• Task goal
Both the line containing "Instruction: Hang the" and the last line of the listing are included: write out exactly the lines from one to the other.

• Supplied material
-------

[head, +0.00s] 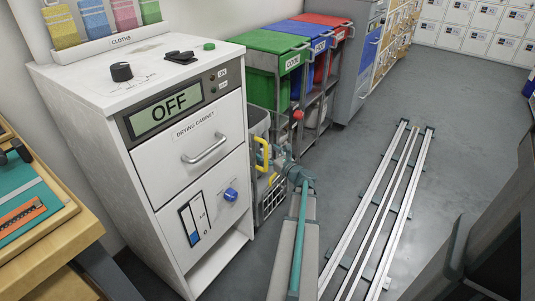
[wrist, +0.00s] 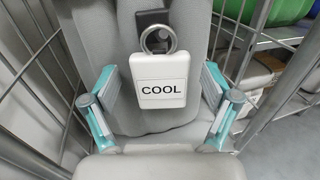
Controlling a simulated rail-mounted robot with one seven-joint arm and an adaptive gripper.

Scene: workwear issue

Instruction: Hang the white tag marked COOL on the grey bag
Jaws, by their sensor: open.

-------

• Response to this task
Instruction: Hang the white tag marked COOL on the grey bag
Jaws, by their sensor: open.

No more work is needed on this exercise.